The gospels were not composed by eye-and-ear witnesses. They come at the end of decades of oral tradition, which is notoriously subject to changes. So we have two forms of this saying. We cannot be sure which form originates with Jesus. We also know that Luke and Matthew used a lost source for their gospels. When they have similar sayings of Jesus, they used the same source and adapted it to their theology or catechesis. The personalities of these two evangelists can be deduced from their writings. Thus, one would expect the harsher form of the saying in Matthew’s gospel instead of vice versa. Not this time. Luke just had a bad day. It is true that one tool of catechesis in both Old and New Testament is exaggeration. This may be an instance of it in Luke’s form of the saying.

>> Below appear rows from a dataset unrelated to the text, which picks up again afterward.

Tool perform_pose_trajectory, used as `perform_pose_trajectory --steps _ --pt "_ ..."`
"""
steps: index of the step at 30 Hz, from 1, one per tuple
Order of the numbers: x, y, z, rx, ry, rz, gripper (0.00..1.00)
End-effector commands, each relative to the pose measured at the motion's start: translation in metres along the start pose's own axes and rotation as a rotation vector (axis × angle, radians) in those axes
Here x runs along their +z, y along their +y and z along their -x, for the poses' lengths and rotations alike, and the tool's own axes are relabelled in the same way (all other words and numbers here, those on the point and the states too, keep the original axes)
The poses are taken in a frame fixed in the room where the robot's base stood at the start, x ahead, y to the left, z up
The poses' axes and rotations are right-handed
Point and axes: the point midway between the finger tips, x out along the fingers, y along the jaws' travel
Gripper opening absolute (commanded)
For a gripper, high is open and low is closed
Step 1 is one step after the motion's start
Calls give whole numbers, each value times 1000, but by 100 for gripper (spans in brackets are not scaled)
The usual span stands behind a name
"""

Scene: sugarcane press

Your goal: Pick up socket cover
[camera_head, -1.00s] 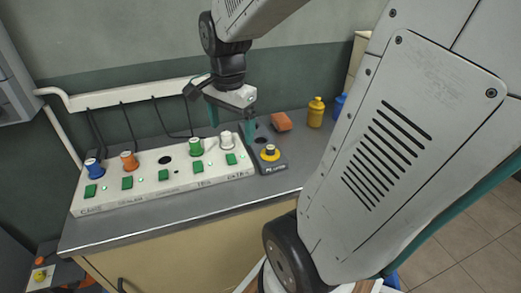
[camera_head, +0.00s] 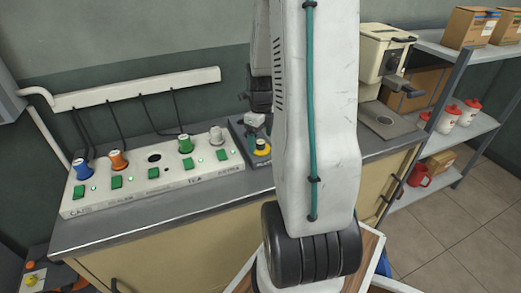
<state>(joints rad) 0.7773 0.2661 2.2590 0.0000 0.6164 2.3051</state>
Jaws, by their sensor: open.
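A long white socket panel (camera_head: 150,190) lies on the grey counter. It carries a blue plug (camera_head: 82,169), an orange plug (camera_head: 118,160), a green plug (camera_head: 185,144) and a whitish cap (camera_head: 216,135). A dark round socket (camera_head: 154,157) between the orange and green plugs is bare. I cannot tell which piece is the socket cover. My gripper (camera_head: 254,121) is open and partly hidden behind my arm, above the dark box with a yellow-and-black knob (camera_head: 261,146) right of the panel. Its fingertips are not clearly visible, and I see nothing held.
My arm blocks the counter right of the dark box. A cream machine (camera_head: 385,55) stands at the right end. Shelves (camera_head: 460,140) with boxes and red-lidded jars stand beyond. Black cables hang from a white wall duct (camera_head: 140,88). The counter's front strip (camera_head: 150,225) is clear.

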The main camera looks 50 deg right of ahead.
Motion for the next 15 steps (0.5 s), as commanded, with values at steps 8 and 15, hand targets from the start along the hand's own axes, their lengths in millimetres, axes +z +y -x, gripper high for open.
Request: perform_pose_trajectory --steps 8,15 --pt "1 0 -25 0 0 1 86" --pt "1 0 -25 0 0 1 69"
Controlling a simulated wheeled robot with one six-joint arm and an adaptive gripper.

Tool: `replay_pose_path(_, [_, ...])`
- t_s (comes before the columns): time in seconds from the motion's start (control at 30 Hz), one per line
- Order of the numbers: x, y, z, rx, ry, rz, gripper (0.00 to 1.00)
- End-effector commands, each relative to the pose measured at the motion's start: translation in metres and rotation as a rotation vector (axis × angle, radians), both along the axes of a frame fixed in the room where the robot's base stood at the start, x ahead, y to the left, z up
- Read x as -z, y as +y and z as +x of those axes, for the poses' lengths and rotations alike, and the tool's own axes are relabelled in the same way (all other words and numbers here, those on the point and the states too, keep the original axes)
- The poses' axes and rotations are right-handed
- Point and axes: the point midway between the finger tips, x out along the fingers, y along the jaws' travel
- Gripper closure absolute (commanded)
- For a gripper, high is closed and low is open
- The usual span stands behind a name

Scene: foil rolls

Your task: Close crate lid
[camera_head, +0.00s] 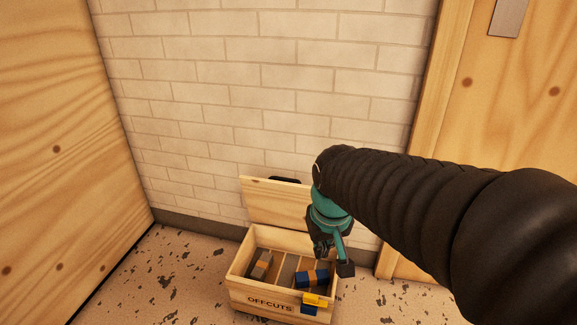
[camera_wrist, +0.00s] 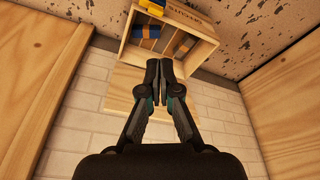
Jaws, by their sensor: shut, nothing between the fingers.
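The wooden crate (camera_head: 241,293), marked OFFCUTS, stands on the floor by the brick wall. Its lid (camera_head: 272,202) is open and stands up at the crate's back edge, with a dark handle (camera_head: 285,180) on its top edge. In the wrist view the crate (camera_wrist: 197,52) is at the top and the lid (camera_wrist: 120,97) is below it, partly behind the fingers. My gripper (camera_head: 335,262) is shut and empty, over the right part of the crate opening in the head view. It also shows in the wrist view (camera_wrist: 159,68). My arm hides the lid's right end.
Inside the crate lie foil rolls with orange bands, one dark (camera_head: 261,265) and one blue (camera_head: 311,278), among wooden dividers. Wooden panels stand left (camera_head: 50,150) and right (camera_head: 510,170). Speckled floor is free left of the crate.

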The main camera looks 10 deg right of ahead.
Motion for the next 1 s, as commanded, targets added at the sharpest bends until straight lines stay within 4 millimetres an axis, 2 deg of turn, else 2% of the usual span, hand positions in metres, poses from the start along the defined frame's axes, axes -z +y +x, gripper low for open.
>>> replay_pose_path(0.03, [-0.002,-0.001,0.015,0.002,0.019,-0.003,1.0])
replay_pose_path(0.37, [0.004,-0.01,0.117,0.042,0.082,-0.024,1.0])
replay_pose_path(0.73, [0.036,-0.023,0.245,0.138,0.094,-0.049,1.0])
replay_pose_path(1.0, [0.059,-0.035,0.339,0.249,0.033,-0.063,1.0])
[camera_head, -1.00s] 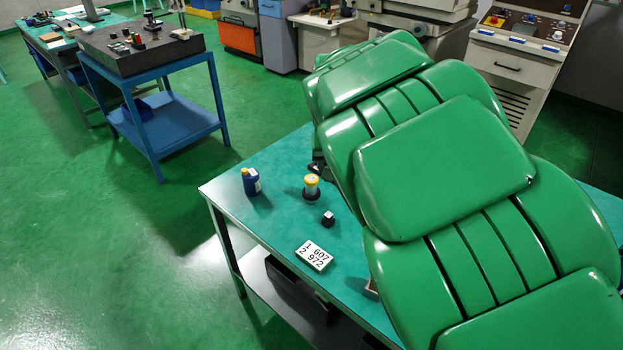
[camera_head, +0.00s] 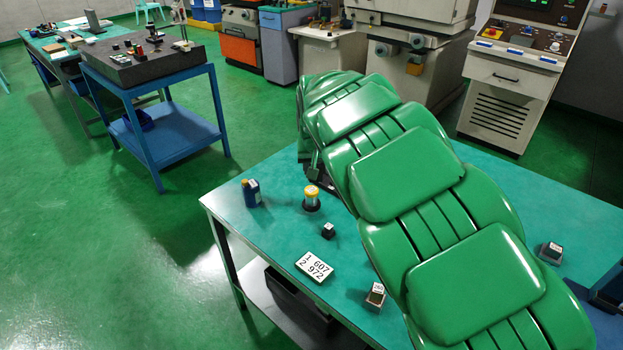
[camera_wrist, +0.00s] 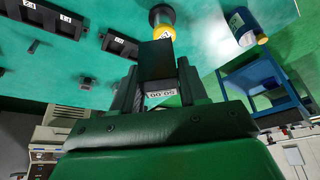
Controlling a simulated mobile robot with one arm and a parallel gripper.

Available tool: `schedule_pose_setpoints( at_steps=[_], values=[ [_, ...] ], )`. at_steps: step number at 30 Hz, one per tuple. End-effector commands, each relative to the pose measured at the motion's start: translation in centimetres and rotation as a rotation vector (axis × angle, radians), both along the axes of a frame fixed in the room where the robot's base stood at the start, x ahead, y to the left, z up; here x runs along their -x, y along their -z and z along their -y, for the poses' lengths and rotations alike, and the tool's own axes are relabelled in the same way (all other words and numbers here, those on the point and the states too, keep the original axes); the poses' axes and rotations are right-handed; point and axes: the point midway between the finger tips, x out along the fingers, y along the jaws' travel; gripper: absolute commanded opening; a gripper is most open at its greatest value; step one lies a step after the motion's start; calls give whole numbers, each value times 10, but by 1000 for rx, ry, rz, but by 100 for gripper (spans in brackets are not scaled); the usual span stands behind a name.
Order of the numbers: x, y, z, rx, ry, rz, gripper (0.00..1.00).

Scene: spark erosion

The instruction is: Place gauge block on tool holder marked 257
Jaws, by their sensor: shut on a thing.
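In the wrist view my gripper (camera_wrist: 160,88) is shut on a dark block with a white label reading 50.00 upside down, which I take as the gauge block (camera_wrist: 155,58). Small labelled blocks stand on the teal bench: a brownish one (camera_head: 375,297) beside my arm, a grey one (camera_head: 551,252) at the right and a dark one (camera_head: 328,231) nearer the left.
A white card (camera_head: 315,266) reads 1 607, 2 972. The wrist view shows dark labelled racks (camera_wrist: 118,46). A blue-framed table (camera_head: 150,68) stands apart at upper left.

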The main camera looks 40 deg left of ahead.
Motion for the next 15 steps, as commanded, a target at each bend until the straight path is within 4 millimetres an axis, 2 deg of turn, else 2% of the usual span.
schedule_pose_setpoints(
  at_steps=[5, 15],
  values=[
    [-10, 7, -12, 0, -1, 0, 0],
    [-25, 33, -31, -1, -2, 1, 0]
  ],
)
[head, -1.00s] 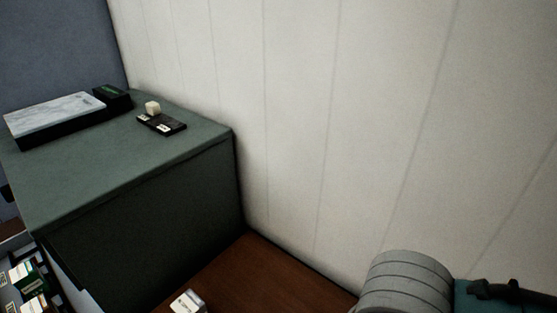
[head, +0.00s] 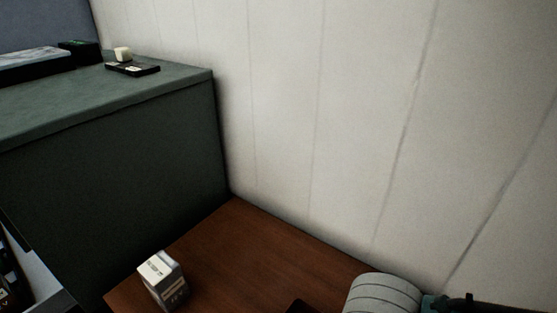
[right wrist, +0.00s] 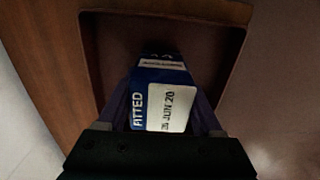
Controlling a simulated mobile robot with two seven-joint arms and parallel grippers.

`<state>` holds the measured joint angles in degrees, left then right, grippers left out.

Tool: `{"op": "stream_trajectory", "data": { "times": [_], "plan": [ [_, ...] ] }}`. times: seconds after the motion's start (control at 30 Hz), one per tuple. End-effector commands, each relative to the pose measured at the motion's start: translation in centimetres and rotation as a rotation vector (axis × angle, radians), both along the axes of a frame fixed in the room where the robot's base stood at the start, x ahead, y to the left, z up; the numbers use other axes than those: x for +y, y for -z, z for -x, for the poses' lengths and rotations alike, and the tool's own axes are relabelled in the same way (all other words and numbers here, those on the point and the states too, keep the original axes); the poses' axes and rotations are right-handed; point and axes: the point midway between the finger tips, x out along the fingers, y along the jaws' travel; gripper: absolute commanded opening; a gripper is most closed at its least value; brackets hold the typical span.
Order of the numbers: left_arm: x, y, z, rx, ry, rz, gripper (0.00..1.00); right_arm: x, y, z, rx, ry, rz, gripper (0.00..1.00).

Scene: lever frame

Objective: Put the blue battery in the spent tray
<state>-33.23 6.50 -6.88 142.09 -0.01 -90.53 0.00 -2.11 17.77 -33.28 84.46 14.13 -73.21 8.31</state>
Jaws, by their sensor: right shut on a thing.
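My left gripper is not in view.
In the head view a white-and-grey box (head: 162,278) stands on the wooden surface (head: 235,245). A dark green cabinet (head: 120,160) stands at left, with a black device (head: 132,69) on top. A pale panelled wall (head: 350,120) closes off the back and right.

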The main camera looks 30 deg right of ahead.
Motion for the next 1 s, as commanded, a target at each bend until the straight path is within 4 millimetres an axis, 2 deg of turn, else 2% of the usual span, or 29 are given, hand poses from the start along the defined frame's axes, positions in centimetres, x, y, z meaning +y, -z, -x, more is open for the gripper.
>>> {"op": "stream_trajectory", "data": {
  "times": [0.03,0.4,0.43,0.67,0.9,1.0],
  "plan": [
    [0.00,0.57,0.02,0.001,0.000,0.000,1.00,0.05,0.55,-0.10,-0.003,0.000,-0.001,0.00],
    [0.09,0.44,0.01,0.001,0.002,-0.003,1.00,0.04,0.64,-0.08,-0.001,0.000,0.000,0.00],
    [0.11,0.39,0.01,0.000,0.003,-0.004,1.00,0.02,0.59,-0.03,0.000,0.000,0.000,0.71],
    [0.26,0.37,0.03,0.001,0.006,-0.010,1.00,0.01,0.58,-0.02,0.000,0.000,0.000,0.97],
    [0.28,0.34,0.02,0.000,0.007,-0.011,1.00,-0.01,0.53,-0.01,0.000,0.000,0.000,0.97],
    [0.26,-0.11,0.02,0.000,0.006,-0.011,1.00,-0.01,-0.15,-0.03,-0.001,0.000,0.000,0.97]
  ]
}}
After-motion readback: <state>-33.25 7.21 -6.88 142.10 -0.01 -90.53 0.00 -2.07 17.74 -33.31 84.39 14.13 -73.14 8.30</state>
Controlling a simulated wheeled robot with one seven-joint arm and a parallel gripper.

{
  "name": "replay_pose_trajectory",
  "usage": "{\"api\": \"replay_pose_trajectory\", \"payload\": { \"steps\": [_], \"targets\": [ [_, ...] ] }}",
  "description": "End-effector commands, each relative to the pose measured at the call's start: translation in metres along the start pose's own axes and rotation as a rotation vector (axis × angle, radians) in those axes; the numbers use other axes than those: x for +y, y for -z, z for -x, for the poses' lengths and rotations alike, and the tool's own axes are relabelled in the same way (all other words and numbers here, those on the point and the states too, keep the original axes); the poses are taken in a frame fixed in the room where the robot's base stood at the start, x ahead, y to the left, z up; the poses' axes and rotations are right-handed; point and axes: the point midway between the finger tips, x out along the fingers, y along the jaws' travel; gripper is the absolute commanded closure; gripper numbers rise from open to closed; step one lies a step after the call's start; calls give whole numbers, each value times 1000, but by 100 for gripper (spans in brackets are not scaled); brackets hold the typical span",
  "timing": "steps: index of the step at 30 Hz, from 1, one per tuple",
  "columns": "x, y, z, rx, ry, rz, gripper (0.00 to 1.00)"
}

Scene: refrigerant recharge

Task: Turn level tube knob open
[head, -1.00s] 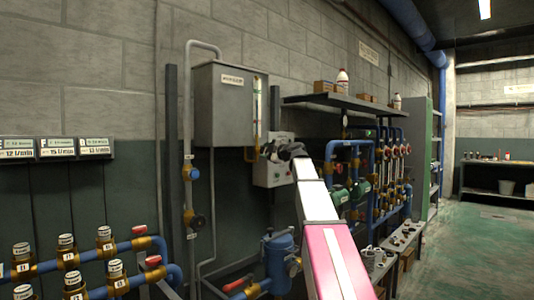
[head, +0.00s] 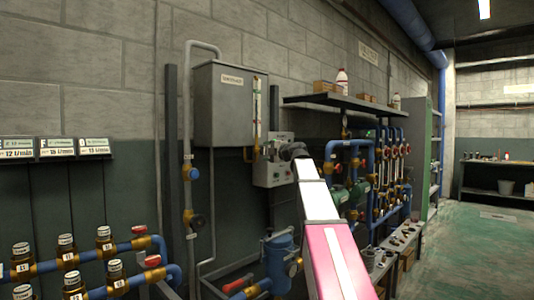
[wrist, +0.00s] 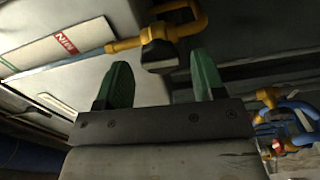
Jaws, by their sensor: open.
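The level tube (head: 257,97) runs upright on the right side of the grey tank (head: 230,105), with a brass fitting (head: 251,154) at its lower end. In the wrist view the dark knob (wrist: 159,54) sits on a yellow fitting (wrist: 183,27), beside the white scale plate (wrist: 58,42) marked MIN. My gripper (wrist: 161,72) is open, with its two green fingers apart. In this view the knob lies between and just beyond the fingertips, and I see no contact. In the head view my wrist hides the fingers.
A grey control box (head: 275,165) is close behind my wrist. A grey shelf (head: 340,102) with bottles and boxes juts out to the right. Blue pipes with valves (head: 388,165) stand below it. A vertical pipe (head: 187,120) runs left of the tank. The green floor (head: 480,240) at right is clear.

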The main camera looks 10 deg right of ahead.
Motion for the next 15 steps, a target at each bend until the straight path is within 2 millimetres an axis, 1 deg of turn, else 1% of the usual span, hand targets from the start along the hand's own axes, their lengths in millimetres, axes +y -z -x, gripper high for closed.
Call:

In the ensuing two parables, Luke does not mitigate the harshness. When you build a house, you first have to know if you can afford to finish it, or your will be ridiculed for not completing it. A king marching into battle calculates whether he can defeat an enemy with twice the number of troops. If not, he must try for a truce. The two parables really don’t come to the heart of the matter, so Luke adds another saying — this time about possessions. “Anyone of you who does not renounce all his possessions cannot be my disciple.” Tough love? Let’s go with Matthew on this one.